◆ **Robot state and action records**:
※

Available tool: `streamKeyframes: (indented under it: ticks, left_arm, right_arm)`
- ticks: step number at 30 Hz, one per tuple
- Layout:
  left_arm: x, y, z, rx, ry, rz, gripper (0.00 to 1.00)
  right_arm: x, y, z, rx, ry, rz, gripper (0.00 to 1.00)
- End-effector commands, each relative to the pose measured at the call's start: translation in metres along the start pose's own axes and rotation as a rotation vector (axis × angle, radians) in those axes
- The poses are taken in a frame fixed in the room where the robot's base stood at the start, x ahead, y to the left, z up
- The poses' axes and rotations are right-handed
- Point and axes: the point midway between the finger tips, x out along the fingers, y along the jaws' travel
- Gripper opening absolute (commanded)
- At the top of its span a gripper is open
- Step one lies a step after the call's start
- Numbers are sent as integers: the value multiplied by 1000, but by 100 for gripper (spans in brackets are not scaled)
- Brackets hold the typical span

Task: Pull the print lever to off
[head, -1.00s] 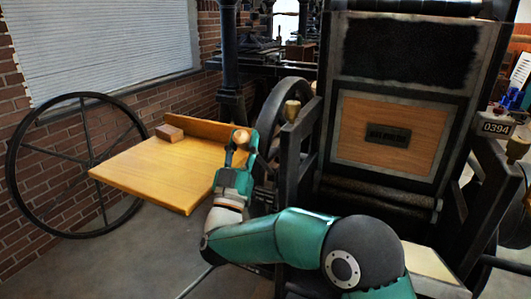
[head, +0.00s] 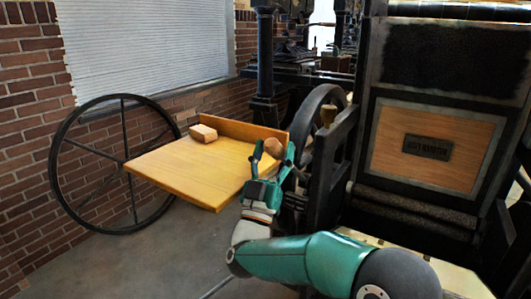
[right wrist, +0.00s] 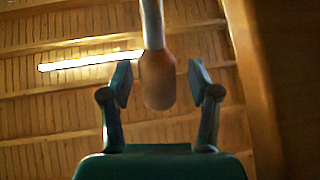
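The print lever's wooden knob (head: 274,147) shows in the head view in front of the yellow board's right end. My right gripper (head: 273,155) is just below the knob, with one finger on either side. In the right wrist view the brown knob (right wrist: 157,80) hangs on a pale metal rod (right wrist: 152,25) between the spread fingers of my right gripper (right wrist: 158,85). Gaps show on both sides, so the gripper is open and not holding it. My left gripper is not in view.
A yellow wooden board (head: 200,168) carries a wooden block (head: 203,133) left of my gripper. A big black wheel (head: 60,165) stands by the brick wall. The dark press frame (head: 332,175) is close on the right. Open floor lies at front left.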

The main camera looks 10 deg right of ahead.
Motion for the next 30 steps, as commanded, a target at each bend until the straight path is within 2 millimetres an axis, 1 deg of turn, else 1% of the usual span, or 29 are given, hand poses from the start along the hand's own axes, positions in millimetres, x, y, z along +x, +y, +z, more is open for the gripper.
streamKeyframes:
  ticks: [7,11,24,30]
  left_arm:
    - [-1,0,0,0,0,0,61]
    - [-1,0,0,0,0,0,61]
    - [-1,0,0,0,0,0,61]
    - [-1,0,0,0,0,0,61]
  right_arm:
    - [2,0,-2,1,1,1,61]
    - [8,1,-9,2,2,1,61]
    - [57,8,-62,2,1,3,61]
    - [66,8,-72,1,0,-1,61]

※

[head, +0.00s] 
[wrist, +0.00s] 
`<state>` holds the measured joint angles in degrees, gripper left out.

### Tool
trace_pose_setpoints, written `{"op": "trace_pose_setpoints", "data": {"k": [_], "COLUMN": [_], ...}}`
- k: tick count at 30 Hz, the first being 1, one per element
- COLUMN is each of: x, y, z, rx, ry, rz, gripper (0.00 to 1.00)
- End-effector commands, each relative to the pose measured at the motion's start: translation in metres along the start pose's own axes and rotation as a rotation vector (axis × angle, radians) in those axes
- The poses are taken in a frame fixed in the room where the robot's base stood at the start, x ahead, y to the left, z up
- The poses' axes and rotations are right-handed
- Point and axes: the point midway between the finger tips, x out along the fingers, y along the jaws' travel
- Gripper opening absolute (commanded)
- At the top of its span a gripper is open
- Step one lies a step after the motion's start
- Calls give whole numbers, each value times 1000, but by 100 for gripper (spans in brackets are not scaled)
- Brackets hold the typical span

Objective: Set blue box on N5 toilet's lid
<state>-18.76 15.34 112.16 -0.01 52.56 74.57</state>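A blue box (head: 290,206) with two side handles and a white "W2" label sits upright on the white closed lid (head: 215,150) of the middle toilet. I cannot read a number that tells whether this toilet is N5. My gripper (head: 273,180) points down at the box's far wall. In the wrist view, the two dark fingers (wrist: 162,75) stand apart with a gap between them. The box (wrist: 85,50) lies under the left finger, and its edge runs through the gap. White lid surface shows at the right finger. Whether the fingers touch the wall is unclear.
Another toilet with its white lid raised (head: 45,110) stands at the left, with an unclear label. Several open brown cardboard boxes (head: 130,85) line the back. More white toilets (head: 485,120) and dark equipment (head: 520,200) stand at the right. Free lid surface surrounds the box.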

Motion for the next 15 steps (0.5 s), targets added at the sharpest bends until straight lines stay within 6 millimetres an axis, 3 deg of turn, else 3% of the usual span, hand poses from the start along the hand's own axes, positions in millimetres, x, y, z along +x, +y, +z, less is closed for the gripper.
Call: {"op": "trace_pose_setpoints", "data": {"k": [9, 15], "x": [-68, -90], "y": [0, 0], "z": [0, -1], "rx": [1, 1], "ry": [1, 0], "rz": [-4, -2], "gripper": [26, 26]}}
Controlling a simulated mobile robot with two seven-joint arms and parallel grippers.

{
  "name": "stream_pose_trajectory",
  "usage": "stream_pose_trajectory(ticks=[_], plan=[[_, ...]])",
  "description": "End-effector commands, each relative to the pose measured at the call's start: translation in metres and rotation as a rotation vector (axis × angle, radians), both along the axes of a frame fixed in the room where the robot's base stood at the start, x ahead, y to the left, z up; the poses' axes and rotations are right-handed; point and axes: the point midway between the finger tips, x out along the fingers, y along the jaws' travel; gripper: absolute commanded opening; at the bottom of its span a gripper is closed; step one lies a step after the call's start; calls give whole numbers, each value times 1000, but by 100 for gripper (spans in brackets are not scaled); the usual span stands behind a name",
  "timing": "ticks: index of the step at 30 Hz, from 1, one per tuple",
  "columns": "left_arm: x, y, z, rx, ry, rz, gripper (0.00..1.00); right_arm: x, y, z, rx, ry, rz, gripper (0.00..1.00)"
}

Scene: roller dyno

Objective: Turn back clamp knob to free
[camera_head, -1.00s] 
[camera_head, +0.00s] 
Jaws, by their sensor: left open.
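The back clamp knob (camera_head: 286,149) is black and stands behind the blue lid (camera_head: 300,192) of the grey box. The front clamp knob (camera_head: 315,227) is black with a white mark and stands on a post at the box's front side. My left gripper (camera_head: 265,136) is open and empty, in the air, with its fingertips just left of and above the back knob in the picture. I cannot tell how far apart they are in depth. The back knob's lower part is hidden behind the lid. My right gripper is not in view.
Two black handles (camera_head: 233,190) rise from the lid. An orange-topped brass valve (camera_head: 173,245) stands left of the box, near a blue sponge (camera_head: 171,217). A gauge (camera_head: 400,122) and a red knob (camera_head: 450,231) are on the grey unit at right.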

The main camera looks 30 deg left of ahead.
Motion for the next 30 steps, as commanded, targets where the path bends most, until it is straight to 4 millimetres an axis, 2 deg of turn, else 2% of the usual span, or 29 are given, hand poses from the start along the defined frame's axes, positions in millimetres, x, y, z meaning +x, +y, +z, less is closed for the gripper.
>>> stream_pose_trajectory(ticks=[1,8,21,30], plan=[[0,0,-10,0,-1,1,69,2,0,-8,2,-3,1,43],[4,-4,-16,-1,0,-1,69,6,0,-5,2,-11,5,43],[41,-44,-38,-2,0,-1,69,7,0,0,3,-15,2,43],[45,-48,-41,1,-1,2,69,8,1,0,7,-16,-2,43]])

※

◆ **TASK PROMPT**: Report back each line of the entries that holds the string "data".

◆ **SOLVED EXERCISE**:
trace_pose_setpoints, written `{"op": "trace_pose_setpoints", "data": {"k": [_], "COLUMN": [_], ...}}`
Call: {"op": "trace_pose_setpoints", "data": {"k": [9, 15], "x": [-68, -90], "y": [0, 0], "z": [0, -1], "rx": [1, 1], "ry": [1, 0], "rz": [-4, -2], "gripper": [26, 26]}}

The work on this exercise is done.